• [Stated goal] Return the line containing "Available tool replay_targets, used", the line containing "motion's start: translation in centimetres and", and every line between them, exactly as they stand. Output nothing else.

• [Provided records]
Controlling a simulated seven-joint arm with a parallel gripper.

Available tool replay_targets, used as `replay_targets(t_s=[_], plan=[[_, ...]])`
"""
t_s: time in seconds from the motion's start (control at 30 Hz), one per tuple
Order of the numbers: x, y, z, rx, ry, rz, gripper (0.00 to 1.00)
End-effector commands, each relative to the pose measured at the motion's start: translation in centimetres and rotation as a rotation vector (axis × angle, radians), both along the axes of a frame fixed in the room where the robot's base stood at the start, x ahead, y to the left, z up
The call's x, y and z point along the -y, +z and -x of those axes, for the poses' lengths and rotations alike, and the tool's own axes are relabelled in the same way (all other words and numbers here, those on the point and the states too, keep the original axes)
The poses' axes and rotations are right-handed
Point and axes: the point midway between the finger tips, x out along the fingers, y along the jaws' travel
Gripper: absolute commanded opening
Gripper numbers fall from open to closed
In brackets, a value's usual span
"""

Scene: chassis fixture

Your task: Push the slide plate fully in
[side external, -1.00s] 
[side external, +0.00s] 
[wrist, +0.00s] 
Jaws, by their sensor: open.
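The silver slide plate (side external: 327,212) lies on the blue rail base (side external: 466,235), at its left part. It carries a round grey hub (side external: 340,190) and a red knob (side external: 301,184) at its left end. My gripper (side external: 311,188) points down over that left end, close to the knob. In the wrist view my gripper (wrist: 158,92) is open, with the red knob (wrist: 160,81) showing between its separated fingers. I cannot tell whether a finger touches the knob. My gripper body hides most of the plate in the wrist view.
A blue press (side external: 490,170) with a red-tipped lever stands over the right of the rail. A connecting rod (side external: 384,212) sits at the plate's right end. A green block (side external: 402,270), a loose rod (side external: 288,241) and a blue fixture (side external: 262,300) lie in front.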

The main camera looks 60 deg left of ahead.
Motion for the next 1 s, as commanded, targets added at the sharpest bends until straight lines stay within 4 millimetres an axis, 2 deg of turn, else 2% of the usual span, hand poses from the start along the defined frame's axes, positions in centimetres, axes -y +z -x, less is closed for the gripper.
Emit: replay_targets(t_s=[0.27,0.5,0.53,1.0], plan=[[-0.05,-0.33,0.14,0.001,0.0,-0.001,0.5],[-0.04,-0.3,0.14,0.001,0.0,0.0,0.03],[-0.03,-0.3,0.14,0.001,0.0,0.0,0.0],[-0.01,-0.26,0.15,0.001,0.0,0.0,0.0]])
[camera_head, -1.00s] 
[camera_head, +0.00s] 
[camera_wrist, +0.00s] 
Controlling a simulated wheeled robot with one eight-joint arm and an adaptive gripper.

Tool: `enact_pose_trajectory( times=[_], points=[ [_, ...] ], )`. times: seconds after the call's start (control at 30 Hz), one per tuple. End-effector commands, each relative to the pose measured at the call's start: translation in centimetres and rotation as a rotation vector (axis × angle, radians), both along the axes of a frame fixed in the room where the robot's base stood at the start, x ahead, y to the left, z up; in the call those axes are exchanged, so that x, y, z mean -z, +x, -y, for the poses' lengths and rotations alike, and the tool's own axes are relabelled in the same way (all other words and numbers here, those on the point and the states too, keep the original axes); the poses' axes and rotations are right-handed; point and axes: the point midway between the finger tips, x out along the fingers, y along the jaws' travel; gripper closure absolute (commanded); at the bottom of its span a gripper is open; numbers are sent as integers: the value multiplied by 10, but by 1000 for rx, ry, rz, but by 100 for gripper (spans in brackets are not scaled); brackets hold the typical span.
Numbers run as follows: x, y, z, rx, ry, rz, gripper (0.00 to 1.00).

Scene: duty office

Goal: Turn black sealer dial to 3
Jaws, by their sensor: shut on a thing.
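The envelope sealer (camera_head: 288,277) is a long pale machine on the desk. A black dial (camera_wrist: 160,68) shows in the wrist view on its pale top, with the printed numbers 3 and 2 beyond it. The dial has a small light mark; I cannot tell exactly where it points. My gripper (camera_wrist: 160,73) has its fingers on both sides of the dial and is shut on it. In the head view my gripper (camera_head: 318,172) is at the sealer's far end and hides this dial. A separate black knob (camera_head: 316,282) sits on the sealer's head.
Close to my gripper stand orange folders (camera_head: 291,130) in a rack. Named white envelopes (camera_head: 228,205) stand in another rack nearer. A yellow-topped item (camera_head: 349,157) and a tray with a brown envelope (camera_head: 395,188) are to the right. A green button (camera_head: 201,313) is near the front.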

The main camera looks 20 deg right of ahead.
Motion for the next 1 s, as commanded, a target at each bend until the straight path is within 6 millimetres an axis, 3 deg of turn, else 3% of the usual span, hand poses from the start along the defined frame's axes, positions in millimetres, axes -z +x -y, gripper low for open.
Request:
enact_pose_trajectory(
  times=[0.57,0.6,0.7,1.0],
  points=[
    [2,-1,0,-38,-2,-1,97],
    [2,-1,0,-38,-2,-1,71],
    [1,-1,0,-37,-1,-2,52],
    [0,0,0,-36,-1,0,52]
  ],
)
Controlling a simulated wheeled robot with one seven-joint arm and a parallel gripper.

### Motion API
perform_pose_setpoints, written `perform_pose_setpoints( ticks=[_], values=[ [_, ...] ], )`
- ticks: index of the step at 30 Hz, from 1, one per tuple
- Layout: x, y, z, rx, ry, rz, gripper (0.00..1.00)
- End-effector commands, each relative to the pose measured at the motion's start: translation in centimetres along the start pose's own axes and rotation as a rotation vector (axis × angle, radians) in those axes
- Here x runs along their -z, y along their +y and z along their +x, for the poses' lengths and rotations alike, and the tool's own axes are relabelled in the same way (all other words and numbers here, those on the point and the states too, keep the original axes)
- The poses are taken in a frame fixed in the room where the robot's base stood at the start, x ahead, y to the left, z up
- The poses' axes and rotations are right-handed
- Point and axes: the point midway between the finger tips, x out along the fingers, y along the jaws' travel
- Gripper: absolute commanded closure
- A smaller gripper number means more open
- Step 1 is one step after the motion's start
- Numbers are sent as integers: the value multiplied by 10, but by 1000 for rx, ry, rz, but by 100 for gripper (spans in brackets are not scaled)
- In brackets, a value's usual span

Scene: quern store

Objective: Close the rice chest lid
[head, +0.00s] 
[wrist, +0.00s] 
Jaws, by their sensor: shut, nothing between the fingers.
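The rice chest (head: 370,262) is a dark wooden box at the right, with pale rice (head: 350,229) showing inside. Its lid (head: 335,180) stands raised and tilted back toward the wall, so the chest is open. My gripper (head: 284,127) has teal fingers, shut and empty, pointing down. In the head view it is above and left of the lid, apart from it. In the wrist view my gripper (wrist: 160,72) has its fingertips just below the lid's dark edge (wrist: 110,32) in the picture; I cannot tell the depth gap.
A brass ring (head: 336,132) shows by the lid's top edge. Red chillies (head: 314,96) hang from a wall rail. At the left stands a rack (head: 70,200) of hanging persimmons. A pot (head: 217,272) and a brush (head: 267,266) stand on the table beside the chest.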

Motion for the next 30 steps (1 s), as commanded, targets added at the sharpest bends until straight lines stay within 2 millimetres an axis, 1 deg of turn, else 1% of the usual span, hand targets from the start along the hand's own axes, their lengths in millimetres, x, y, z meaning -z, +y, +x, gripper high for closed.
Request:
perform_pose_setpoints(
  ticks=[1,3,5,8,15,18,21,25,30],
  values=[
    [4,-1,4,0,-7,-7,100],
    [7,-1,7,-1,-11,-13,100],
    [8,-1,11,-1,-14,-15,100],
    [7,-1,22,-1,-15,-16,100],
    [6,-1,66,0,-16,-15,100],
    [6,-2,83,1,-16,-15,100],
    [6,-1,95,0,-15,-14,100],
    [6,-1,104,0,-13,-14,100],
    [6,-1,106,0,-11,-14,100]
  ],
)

• [Expected answer]
Available tool replay_targets, used as `replay_targets(t_s=[_], plan=[[_, ...]])`
"""
t_s: time in seconds from the motion's start (control at 30 Hz), one per tuple
Order of the numbers: x, y, z, rx, ry, rz, gripper (0.00 to 1.00)
End-effector commands, each relative to the pose measured at the motion's start: translation in centimetres and rotation as a rotation vector (axis × angle, radians), both along the axes of a frame fixed in the room where the robot's base stood at the start, x ahead, y to the left, z up

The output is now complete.